▽
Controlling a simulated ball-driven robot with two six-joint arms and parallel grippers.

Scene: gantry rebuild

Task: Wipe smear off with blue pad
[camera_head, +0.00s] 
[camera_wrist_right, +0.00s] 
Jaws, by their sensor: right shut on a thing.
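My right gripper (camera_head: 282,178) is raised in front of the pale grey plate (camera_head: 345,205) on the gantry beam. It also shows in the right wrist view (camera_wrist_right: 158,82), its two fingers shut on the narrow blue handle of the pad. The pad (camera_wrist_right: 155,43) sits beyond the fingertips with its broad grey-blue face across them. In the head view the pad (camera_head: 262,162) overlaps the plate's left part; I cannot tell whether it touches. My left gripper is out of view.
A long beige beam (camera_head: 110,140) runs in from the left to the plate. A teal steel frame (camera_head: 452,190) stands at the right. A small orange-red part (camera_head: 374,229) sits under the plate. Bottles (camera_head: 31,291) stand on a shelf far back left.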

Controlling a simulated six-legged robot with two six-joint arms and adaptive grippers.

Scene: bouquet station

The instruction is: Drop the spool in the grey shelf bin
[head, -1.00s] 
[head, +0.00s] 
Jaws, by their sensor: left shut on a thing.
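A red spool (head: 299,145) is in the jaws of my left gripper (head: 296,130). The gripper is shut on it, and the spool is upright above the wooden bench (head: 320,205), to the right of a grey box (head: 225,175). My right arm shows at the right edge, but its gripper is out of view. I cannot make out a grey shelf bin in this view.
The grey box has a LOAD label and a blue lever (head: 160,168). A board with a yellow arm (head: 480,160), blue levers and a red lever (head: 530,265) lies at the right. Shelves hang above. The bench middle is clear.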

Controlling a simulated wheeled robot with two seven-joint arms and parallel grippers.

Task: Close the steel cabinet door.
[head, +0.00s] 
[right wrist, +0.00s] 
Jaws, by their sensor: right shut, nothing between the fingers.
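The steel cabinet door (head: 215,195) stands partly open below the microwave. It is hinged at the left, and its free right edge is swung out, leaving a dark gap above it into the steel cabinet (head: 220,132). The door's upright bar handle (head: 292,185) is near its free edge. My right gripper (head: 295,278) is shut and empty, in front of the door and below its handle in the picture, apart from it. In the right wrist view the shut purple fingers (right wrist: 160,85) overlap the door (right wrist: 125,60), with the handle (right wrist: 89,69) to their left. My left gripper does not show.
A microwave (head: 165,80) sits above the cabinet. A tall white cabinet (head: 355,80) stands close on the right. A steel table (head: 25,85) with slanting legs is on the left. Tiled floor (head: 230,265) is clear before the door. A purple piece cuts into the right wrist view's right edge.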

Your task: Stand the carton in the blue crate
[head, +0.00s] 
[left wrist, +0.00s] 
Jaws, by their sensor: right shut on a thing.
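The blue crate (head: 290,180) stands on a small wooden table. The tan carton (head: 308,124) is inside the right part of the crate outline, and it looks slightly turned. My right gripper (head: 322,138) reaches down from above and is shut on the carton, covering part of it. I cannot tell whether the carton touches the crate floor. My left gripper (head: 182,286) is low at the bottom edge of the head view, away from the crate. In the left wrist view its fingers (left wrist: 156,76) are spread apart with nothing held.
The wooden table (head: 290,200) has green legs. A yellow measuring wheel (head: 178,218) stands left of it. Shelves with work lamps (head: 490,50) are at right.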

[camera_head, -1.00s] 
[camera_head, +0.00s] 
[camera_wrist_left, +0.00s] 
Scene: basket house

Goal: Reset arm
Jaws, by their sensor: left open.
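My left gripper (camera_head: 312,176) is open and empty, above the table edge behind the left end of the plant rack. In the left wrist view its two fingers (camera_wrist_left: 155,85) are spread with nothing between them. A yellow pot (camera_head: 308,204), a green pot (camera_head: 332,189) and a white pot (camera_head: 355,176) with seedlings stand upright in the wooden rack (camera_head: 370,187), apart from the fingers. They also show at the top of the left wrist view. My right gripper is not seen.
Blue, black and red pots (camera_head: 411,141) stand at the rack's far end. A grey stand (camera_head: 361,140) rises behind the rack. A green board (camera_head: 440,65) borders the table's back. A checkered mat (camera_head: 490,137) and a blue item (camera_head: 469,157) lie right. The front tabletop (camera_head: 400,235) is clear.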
△
▸ TASK DETAILS
Copy each record from above exactly, and include every line.

▸ CORRECT OUTPUT
Controlling a simulated ball-driven robot with two six-joint arms and parallel grippers.

Scene: gantry rebuild

Task: Wipe smear off with blue pad
[camera_head, +0.00s] 
[camera_wrist_right, +0.00s] 
Jaws, by their sensor: right shut on a thing.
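My right gripper (camera_head: 282,178) is raised in front of the pale grey plate (camera_head: 345,205) on the gantry beam. It also shows in the right wrist view (camera_wrist_right: 158,82), its two fingers shut on the narrow blue handle of the pad. The pad (camera_wrist_right: 155,43) sits beyond the fingertips with its broad grey-blue face across them. In the head view the pad (camera_head: 262,162) overlaps the plate's left part; I cannot tell whether it touches. My left gripper is out of view.
A long beige beam (camera_head: 110,140) runs in from the left to the plate. A teal steel frame (camera_head: 452,190) stands at the right. A small orange-red part (camera_head: 374,229) sits under the plate. Bottles (camera_head: 31,291) stand on a shelf far back left.

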Controlling a simulated six-legged robot with two six-joint arms and adaptive grippers.

Scene: bouquet station

The instruction is: Drop the spool in the grey shelf bin
[head, -1.00s] 
[head, +0.00s] 
Jaws, by their sensor: left shut on a thing.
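A red spool (head: 299,145) is in the jaws of my left gripper (head: 296,130). The gripper is shut on it, and the spool is upright above the wooden bench (head: 320,205), to the right of a grey box (head: 225,175). My right arm shows at the right edge, but its gripper is out of view. I cannot make out a grey shelf bin in this view.
The grey box has a LOAD label and a blue lever (head: 160,168). A board with a yellow arm (head: 480,160), blue levers and a red lever (head: 530,265) lies at the right. Shelves hang above. The bench middle is clear.

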Controlling a simulated wheeled robot with two seven-joint arms and parallel grippers.

Task: Close the steel cabinet door.
[head, +0.00s] 
[right wrist, +0.00s] 
Jaws, by their sensor: right shut, nothing between the fingers.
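The steel cabinet door (head: 215,195) stands partly open below the microwave. It is hinged at the left, and its free right edge is swung out, leaving a dark gap above it into the steel cabinet (head: 220,132). The door's upright bar handle (head: 292,185) is near its free edge. My right gripper (head: 295,278) is shut and empty, in front of the door and below its handle in the picture, apart from it. In the right wrist view the shut purple fingers (right wrist: 160,85) overlap the door (right wrist: 125,60), with the handle (right wrist: 89,69) to their left. My left gripper does not show.
A microwave (head: 165,80) sits above the cabinet. A tall white cabinet (head: 355,80) stands close on the right. A steel table (head: 25,85) with slanting legs is on the left. Tiled floor (head: 230,265) is clear before the door. A purple piece cuts into the right wrist view's right edge.

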Your task: Stand the carton in the blue crate
[head, +0.00s] 
[left wrist, +0.00s] 
Jaws, by their sensor: right shut on a thing.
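The blue crate (head: 290,180) stands on a small wooden table. The tan carton (head: 308,124) is inside the right part of the crate outline, and it looks slightly turned. My right gripper (head: 322,138) reaches down from above and is shut on the carton, covering part of it. I cannot tell whether the carton touches the crate floor. My left gripper (head: 182,286) is low at the bottom edge of the head view, away from the crate. In the left wrist view its fingers (left wrist: 156,76) are spread apart with nothing held.
The wooden table (head: 290,200) has green legs. A yellow measuring wheel (head: 178,218) stands left of it. Shelves with work lamps (head: 490,50) are at right.

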[camera_head, -1.00s] 
[camera_head, +0.00s] 
[camera_wrist_left, +0.00s] 
Scene: basket house

Goal: Reset arm
Jaws, by their sensor: left open.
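My left gripper (camera_head: 312,176) is open and empty, above the table edge behind the left end of the plant rack. In the left wrist view its two fingers (camera_wrist_left: 155,85) are spread with nothing between them. A yellow pot (camera_head: 308,204), a green pot (camera_head: 332,189) and a white pot (camera_head: 355,176) with seedlings stand upright in the wooden rack (camera_head: 370,187), apart from the fingers. They also show at the top of the left wrist view. My right gripper is not seen.
Blue, black and red pots (camera_head: 411,141) stand at the rack's far end. A grey stand (camera_head: 361,140) rises behind the rack. A green board (camera_head: 440,65) borders the table's back. A checkered mat (camera_head: 490,137) and a blue item (camera_head: 469,157) lie right. The front tabletop (camera_head: 400,235) is clear.

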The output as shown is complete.